In summary, Paul makes the case that God's wrath is revealed against
A. The Unrighteousness Of The Gentiles [1:18-32]
B. The Unrighteousness Of Hypocrites [2:1-16]
C. The Unrighteousness Of The Jews [2:17-3:8]
After a short semi-digression in the first eight verses of chapter 3 Paul returns to the main theme of these three chapters... The Jews are no better than the Gentiles. Neither group had an out... the Gentiles couldn't claim ignorance, and the Jews couldn't claim obedience to the Law, because their 'obedience' largely consisted of merely going through the motions.
It is in this context of both the Jews and the Gentiles being under sin that Paul begins the text that is relevant to this topic. He picks out verses from the Old Testament that emphasize what he has been saying all along. Both the Jew, who had the written law, and the Gentile who had the natural law had gone terribly astray.
as it is written, "there is none righteous, not even one; there is none who understands, there is none who seeks for God; all have turned aside, together they have become useless; there is none who does good, there is not even one. their throat is an open grave, with their tongues they keep deceiving, the poison of asps is under their lips; whose mouth is full of cursing and bitterness; their feet are swift to shed blood, destruction and misery are in their paths, and the path of peace they have not known. There is no fear of God before their eyes." (Romans 3:10-18 NASB)
Paul did not refer to the fact that the Bible speaks of righteous people because, like Isaiah whom he quotes, he is dealing with a specific situation, quoting the Psalms in the context of sin and salvation. Paul was not saying is that no righteous individual has ever lived, but was using extremely strong language to emphasize to his readers that when it comes to salvation, all the world is guilty before God.
But didn't the righteousness of the people spoken about in the other verses of the quoted psalms count? That is, the people who called upon the name of the Lord, and who trusted in Him.

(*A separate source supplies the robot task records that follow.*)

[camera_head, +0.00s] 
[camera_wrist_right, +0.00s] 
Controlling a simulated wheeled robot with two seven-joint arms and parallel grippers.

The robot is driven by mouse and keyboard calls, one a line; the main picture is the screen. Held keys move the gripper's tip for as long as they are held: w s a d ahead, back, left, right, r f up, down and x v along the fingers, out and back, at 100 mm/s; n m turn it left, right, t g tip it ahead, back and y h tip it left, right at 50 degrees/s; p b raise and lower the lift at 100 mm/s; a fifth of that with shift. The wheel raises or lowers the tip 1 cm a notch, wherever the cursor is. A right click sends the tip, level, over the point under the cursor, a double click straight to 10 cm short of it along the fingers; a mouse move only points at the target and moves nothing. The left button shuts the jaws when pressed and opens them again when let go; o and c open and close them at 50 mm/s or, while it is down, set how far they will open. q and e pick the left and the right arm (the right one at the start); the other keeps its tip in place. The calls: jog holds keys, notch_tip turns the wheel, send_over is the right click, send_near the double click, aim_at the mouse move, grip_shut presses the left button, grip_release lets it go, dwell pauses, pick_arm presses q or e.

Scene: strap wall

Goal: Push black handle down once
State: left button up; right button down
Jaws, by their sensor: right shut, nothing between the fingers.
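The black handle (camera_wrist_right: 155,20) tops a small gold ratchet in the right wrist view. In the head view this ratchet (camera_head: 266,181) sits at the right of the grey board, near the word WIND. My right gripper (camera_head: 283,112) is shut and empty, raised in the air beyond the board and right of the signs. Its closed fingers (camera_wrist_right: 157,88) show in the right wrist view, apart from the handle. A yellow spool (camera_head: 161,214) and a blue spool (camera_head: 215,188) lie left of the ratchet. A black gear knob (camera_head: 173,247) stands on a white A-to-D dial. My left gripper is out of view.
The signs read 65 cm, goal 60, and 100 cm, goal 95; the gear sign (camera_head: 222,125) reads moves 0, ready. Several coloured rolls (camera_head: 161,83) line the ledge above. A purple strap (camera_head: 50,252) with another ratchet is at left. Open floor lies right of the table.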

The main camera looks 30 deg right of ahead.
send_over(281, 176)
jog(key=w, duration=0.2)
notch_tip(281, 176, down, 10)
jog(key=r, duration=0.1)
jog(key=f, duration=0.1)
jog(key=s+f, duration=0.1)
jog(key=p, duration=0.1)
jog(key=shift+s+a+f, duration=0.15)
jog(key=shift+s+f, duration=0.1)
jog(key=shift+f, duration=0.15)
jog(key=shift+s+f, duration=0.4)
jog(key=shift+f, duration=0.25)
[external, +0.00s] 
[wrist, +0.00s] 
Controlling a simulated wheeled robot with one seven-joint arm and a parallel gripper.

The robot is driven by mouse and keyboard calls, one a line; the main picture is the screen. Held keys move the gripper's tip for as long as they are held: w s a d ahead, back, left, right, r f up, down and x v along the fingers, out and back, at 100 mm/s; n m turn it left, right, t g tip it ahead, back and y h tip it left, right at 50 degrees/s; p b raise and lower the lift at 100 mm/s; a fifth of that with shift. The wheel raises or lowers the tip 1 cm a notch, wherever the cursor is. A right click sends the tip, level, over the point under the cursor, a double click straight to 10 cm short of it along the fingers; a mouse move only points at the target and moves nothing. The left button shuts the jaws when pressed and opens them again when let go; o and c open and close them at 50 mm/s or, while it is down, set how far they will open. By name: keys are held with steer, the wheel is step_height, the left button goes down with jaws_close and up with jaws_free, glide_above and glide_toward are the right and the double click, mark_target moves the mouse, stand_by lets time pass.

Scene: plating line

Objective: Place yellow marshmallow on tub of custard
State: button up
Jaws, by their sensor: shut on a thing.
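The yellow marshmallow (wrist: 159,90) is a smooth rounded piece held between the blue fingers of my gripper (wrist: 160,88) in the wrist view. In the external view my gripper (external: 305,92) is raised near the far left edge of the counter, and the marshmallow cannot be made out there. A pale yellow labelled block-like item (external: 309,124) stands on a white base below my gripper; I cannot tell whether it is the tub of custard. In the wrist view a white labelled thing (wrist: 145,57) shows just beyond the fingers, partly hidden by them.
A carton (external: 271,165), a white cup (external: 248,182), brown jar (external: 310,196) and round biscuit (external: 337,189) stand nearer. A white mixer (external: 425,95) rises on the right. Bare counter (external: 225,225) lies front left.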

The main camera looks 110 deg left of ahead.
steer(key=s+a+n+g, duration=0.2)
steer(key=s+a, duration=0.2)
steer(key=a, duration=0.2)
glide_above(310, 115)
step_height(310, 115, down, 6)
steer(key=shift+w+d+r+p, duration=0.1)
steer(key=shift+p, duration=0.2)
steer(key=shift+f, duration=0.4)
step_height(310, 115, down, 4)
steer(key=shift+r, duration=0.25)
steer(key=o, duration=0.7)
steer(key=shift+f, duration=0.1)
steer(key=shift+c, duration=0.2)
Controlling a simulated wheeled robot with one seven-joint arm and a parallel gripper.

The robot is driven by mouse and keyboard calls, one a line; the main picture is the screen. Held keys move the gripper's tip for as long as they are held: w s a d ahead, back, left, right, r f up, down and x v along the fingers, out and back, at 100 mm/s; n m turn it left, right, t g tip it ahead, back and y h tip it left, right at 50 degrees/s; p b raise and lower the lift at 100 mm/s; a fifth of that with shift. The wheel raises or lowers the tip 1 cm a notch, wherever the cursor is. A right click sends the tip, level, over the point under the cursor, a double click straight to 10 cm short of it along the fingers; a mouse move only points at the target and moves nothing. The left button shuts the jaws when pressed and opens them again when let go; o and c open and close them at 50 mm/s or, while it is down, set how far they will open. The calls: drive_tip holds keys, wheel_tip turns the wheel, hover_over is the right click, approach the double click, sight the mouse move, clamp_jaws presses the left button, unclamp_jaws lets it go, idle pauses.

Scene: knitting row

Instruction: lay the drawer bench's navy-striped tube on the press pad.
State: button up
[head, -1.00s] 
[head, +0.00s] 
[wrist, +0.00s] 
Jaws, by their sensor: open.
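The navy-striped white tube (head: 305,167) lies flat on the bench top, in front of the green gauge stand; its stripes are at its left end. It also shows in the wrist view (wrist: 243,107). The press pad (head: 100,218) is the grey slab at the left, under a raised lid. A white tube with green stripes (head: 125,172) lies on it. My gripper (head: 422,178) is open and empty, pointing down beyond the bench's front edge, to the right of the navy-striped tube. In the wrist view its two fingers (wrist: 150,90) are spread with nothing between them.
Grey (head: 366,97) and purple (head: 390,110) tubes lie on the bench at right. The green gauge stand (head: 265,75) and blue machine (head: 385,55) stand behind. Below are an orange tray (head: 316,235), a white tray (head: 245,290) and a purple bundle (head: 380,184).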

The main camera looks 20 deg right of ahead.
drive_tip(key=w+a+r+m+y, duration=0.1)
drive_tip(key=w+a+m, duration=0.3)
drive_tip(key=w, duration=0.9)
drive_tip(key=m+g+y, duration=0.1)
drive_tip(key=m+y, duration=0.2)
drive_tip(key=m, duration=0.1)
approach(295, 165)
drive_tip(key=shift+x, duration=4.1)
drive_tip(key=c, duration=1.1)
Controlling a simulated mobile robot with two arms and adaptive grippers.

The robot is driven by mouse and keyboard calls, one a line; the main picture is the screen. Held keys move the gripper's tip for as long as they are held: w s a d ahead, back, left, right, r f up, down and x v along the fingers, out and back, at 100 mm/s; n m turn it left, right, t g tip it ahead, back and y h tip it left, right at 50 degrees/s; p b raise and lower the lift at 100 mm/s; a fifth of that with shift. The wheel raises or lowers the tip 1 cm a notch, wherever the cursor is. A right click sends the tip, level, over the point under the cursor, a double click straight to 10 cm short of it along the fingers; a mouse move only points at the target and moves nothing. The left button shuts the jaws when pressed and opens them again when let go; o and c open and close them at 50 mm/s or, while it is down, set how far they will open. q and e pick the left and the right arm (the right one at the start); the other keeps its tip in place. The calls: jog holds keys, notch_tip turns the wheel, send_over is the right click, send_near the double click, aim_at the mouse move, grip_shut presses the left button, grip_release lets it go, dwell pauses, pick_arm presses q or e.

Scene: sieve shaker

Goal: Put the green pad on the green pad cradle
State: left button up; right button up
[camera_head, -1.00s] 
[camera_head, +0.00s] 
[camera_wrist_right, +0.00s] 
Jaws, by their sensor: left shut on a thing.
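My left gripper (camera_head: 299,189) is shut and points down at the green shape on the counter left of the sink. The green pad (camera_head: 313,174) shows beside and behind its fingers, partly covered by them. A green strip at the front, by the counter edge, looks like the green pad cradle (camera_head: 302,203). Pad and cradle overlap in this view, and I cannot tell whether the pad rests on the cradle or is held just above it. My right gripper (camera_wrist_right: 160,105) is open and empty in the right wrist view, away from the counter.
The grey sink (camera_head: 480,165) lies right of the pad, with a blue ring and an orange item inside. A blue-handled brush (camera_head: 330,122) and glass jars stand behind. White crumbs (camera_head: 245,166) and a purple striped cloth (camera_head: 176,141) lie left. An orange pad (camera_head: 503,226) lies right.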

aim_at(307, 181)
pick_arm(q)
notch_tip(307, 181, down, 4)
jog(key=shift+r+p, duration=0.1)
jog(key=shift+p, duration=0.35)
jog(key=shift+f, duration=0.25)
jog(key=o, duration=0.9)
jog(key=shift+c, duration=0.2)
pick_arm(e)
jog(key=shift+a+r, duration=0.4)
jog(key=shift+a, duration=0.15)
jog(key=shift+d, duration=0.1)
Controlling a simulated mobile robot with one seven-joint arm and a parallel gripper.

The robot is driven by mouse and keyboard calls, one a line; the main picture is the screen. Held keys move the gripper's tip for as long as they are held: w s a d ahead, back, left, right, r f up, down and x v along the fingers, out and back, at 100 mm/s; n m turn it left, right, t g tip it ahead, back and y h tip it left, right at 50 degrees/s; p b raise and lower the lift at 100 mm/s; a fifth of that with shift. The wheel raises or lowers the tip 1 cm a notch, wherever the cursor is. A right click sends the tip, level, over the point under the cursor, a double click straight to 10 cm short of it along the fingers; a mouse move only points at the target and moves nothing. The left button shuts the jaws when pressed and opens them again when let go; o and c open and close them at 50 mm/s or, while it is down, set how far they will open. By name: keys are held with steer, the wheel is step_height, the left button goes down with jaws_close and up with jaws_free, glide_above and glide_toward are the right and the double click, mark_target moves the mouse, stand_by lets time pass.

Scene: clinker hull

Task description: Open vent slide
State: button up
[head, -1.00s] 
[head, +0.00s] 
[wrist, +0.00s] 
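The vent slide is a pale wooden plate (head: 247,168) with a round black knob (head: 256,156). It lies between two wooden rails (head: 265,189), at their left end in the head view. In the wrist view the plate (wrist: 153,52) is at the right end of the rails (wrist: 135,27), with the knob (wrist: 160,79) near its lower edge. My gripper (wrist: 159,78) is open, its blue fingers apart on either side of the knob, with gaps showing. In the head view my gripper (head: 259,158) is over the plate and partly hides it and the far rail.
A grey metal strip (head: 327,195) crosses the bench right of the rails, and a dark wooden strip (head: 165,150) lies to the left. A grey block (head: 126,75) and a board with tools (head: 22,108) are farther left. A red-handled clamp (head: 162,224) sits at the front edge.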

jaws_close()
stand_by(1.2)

Yes, it did. God looked very favorably on them, fought their battles, protected them etc. In fact, they were even said to dwell in His presence. However, in the context of salvation, no one comes anywhere near the mark... not even the righteous ones often spoken of. This simply because when it comes to salvation, God does not demand goodness... He demands perfection! Even their righteousness was not good enough to save them.
The example of the Roman centurion, Cornelius, is enough to prove that, even among the Gentiles, there were men righteous enough to catch God's attention. The Bible says Cornelius was "a righteous and God-fearing man well spoken of by the entire nation of the Jews", which is high praise indeed. However, as good as he was, his righteousness was not enough to save him.
So what did God do? He dispatched an angel to direct Cornelius to send for Peter and hear the message of salvation from him. (Acts 10:22)
In summary, we simply cannot use Romans 3:10-18 to support the belief in universal depravity... that there are none righteous and no one ever seeks after God, especially since there are numerous verses that clearly state the opposite. If read in context, it is clear that, as said earlier, Paul used some really strong language of the Old Testament to emphasize to his readers that all the world is guilty before God and in need of a Savior.